*What you have to do*: Quote the line containing "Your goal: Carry" and all lines that follow it in the listing below, exactly as written.

[Robot episode rows]
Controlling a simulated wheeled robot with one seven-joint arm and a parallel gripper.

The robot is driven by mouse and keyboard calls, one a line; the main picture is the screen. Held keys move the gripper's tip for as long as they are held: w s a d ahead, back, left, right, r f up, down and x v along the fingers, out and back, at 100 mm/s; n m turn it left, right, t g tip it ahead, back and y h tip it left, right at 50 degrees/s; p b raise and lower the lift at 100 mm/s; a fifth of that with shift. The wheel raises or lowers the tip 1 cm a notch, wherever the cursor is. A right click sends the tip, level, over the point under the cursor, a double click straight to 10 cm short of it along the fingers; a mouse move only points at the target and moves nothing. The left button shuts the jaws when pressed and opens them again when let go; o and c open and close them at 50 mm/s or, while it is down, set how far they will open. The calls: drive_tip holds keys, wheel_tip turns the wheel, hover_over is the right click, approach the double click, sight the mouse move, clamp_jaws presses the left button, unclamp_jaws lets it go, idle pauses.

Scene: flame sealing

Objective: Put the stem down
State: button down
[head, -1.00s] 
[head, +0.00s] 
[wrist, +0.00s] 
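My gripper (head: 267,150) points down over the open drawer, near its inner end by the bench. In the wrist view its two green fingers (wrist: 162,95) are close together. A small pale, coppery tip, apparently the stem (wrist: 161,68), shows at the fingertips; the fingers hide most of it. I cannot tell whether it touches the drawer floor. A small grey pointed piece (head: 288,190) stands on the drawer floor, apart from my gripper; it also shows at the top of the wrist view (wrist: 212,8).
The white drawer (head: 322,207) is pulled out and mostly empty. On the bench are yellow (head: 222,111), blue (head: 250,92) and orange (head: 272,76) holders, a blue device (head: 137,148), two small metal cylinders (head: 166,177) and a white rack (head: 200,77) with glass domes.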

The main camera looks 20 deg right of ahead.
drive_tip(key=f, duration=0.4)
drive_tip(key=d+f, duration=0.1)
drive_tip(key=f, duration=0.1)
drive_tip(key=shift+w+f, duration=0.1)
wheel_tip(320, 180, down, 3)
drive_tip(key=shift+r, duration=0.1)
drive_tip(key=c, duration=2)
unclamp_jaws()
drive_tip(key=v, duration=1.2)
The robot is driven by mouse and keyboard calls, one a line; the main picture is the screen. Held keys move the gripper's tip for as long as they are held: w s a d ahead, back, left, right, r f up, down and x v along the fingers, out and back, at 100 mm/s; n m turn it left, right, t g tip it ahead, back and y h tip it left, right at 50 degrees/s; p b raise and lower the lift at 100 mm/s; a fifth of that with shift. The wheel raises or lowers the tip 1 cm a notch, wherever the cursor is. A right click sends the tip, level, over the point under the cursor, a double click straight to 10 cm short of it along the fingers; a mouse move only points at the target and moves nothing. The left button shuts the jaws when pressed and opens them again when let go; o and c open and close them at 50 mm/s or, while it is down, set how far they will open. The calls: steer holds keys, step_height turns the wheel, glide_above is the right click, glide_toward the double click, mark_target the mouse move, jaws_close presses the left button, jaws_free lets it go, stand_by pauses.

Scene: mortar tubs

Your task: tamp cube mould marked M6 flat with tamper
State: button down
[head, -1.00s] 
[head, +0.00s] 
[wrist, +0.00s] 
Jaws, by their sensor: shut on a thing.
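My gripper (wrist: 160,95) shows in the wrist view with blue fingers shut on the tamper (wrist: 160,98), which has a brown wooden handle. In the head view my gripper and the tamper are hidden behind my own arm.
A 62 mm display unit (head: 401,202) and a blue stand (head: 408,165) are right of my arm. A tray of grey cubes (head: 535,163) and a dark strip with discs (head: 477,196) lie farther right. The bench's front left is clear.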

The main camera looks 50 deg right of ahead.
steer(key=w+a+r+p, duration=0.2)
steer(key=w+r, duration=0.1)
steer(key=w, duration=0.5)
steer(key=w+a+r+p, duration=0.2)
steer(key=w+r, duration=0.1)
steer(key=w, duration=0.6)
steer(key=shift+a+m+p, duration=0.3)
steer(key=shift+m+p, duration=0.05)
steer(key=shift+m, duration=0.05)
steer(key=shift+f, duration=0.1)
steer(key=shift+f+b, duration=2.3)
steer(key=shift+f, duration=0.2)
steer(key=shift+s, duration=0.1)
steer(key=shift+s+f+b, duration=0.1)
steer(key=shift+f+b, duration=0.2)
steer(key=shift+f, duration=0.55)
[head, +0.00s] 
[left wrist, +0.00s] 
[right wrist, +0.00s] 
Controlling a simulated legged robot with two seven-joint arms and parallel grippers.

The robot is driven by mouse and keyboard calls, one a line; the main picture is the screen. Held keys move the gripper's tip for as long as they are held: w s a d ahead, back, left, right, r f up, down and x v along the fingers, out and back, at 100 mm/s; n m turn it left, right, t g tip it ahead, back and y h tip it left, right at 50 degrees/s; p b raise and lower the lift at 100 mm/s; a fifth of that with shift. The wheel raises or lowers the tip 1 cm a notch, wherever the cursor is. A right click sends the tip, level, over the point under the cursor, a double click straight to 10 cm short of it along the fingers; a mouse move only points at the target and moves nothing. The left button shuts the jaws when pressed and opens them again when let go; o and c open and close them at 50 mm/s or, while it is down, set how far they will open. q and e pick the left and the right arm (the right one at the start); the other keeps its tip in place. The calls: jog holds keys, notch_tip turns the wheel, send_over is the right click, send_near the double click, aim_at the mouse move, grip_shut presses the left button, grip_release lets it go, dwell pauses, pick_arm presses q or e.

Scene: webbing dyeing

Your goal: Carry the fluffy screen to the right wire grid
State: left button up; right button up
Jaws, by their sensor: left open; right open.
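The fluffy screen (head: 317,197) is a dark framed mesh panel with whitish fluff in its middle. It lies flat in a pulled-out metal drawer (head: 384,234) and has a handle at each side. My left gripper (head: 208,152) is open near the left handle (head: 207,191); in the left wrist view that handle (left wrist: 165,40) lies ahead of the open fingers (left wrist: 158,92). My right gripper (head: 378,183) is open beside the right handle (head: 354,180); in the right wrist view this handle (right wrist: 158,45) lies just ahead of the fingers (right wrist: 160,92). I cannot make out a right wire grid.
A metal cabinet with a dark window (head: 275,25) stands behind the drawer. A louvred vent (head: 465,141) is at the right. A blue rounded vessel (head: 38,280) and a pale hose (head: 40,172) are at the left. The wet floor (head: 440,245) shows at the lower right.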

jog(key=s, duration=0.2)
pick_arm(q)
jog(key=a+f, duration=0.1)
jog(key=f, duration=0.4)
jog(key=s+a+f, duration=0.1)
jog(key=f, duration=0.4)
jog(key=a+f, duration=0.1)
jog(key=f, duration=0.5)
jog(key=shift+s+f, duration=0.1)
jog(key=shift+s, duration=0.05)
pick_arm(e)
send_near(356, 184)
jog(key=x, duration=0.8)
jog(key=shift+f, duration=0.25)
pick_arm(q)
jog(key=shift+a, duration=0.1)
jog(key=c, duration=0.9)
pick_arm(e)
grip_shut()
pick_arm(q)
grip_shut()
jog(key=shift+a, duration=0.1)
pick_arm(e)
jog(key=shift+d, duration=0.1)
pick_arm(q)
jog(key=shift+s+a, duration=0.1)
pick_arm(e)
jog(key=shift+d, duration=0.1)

*Result for this task*:
Your goal: Carry the fluffy screen to the right wire grid
State: left button up; right button up
Jaws, by their sensor: left open; right open.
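The fluffy screen (head: 317,197) is a dark framed mesh panel with whitish fluff in its middle. It lies flat in a pulled-out metal drawer (head: 384,234) and has a handle at each side. My left gripper (head: 208,152) is open near the left handle (head: 207,191); in the left wrist view that handle (left wrist: 165,40) lies ahead of the open fingers (left wrist: 158,92). My right gripper (head: 378,183) is open beside the right handle (head: 354,180); in the right wrist view this handle (right wrist: 158,45) lies just ahead of the fingers (right wrist: 160,92). I cannot make out a right wire grid.
A metal cabinet with a dark window (head: 275,25) stands behind the drawer. A louvred vent (head: 465,141) is at the right. A blue rounded vessel (head: 38,280) and a pale hose (head: 40,172) are at the left. The wet floor (head: 440,245) shows at the lower right.

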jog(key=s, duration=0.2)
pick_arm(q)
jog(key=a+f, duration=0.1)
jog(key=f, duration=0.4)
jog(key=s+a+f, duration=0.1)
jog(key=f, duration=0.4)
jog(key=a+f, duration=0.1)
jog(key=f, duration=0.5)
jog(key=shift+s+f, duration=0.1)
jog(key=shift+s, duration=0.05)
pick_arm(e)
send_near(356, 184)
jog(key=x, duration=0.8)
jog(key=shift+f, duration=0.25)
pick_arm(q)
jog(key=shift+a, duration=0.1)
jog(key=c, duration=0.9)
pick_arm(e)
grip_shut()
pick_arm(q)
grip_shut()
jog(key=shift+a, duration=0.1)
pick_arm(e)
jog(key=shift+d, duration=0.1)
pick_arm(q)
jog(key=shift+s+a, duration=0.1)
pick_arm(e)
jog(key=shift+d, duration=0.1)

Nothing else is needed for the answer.